Resistir (também) é vencer

            Uma das estratégias políticas mais importantes, mobilizadoras, e com vitórias concretas que temos tido na luta climática em Portugal é a da resistência. Ela constitui uma frente contra o aumento da emissão de gases com efeito de estufa em Portugal. Para além do movimento contra as minas, a estratégia de resistência a novos projectos no cercal alentejano, em Tróia, na costa vicentina e, na verdade, um pouco por todo o país tem gerado focos de luta regionais que, muitas vezes com o mote da conservação ambiental, disputam pontos nevrálgicos importantes da infraestrutura fóssil e poluente no país.

            São lutas que criam militância e que servem de porta de entrada para a luta climática. E disputam localmente muito do que tem sido a política climática do Partido Socialista: proteger legalmente as áreas para depois, através dos Projectos de Interesse Nacional, criar megaprojectos pintados de verde que na verdade colocam em risco os ecossistemas e raramente prometem um corte de emissões.

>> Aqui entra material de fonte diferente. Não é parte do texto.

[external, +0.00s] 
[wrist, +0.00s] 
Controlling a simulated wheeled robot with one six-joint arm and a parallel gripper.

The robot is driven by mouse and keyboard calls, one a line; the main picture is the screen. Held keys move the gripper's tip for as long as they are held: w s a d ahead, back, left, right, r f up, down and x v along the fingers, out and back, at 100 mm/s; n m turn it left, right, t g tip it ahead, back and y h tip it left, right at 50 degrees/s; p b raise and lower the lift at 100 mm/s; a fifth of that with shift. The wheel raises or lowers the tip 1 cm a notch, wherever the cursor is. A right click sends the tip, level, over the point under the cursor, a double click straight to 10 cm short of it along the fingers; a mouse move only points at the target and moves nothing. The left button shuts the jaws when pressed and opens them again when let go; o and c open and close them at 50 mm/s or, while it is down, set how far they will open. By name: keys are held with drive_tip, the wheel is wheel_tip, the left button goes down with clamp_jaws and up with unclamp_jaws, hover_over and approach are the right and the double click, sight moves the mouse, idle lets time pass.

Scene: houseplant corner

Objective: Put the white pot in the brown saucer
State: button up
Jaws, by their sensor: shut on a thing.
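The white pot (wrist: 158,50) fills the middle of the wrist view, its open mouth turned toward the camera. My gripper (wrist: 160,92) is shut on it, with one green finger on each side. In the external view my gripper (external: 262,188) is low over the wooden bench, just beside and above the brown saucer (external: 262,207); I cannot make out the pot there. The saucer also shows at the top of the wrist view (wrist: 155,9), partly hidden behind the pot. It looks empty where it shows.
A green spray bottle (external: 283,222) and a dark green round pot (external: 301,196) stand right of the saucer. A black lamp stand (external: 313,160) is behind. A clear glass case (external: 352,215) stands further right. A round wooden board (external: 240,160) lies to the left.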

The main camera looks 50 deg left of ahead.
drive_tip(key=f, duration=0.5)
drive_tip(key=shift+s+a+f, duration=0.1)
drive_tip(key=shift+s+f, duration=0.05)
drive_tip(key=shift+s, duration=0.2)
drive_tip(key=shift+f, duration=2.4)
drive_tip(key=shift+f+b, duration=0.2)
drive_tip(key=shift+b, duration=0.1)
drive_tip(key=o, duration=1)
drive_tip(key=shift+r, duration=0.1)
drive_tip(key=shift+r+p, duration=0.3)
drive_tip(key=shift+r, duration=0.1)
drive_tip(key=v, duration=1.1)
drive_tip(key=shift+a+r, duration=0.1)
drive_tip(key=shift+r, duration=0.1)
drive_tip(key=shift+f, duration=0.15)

            Talvez a maior vitória nesta frente, e uma das maiores vitórias do movimento climático em Portugal até hoje, tenha sido a aprovação no Parlamento, em 2022, de uma moratória à mineração em mar profundo até 2050, que é o resultado de um conjunto de lutas organizadas nos últimos anos contra a exploração de petróleo na nossa costa, quer por associações locais, quer por ONGs. Não obstante, com a queda do Governo o futuro desta moratória está suspenso.

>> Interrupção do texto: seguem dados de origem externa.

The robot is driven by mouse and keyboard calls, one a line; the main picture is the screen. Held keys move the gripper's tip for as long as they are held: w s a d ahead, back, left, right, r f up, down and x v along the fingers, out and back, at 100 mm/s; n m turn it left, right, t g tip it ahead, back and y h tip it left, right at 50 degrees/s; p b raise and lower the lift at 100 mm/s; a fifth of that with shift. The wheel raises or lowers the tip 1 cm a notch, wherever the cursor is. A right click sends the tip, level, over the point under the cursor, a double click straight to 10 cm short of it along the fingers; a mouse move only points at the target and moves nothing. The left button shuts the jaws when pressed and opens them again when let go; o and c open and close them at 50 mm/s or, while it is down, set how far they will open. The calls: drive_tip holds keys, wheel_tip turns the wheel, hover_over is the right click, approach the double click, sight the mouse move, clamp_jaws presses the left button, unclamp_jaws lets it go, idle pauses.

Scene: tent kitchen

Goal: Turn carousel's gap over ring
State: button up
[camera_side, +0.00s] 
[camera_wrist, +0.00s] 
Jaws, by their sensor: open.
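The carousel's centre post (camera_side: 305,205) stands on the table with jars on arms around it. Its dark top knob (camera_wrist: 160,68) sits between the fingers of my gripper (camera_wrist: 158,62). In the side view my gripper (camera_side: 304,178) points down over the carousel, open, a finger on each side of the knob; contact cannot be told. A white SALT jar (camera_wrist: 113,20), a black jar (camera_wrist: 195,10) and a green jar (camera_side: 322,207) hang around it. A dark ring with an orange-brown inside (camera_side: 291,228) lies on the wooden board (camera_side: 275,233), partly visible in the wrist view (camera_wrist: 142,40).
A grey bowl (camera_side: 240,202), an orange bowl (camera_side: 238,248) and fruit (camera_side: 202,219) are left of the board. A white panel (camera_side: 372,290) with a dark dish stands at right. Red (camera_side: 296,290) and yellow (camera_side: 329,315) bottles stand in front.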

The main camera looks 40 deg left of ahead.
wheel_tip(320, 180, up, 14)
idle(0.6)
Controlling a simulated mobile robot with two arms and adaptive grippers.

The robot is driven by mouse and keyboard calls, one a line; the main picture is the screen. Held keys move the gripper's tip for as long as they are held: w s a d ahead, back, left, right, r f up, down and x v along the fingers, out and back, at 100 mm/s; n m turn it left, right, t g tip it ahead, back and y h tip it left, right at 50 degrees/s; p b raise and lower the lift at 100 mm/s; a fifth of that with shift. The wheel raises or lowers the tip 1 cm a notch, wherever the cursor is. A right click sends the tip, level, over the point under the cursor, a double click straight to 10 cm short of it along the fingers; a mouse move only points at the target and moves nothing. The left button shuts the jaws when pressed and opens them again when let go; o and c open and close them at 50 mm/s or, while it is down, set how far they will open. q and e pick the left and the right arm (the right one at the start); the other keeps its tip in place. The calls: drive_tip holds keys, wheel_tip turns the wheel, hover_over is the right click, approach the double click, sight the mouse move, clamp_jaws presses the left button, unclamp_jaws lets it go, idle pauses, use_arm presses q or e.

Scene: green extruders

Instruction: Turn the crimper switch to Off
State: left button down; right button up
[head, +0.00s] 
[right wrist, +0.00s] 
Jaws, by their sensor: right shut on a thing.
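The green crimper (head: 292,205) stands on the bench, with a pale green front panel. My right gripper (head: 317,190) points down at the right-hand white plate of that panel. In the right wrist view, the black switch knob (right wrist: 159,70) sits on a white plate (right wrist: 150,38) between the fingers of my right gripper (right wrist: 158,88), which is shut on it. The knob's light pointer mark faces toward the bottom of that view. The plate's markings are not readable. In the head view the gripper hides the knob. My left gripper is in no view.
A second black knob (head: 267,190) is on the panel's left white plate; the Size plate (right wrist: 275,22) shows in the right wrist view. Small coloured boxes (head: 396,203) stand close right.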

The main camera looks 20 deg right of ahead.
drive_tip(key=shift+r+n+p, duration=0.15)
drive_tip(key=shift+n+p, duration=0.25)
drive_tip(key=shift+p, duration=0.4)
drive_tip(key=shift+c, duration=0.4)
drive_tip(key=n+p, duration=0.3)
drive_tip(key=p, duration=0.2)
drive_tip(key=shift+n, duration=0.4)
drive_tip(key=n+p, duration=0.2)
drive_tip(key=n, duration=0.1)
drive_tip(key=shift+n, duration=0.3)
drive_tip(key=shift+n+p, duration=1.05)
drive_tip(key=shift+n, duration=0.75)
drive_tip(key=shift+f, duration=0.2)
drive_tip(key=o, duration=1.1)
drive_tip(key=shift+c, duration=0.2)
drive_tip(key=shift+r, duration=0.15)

            A seca e o modelo económico no sul do país estão a criar novas tensões que dão espaço e mote a estas lutas, em particular sobre os parques fotovoltaicos, os projectos de turismo – como aconteceu em Portimão com a zona do João De Arens – e com a agricultura intensiva. Estas são as portas de entrada que precisamos de encontrar e aprofundar para mobilizar populações e criar consenso sobre transição ecológica.

Lutar por um programa de transição ecológica

            A outra frente da luta climática que nos deve preocupar é a da redução das emissões. A complexidade deste processo significa que para conquistar avanços significativos nesta área, precisamos de desenvolver um programa de reivindicações transitórias, propositivas, e que apele a quem trabalha. Isso significa criar empregos climáticos, desenvolver setores da economia com pouco impacto nas emissões e garantir a requalificação e o emprego de quem trabalha nas indústrias poluentes.

            Sob o lema da planificação ecológica, este programa de transição terá de ser o centro da disputa climática e de um movimento de massas nas ruas que consiga construir alianças sérias com sindicatos e organizações de trabalhadores. Em Portugal, essa é uma batalha desnivelada e difícil, mas não pode ser contornada nem ignorada. Com a relação de forças desfavorável que temos, o movimento climático que antagoniza e divide os trabalhadores para se entrincheirar em táticas mediáticas e simbólicas está destinado a falhar.

            Mas não nos enganemos. Enquanto não tivermos um programa de transição sério pronto, todas as disputas em volta do clima, sejam elas lideradas por que sujeitos políticos forem, serão sempre impotentes e apenas um grito contra a inação. Quando tivermos um plano de transição ecológica pronto, teremos um grito pela ação, e é disso que precisamos.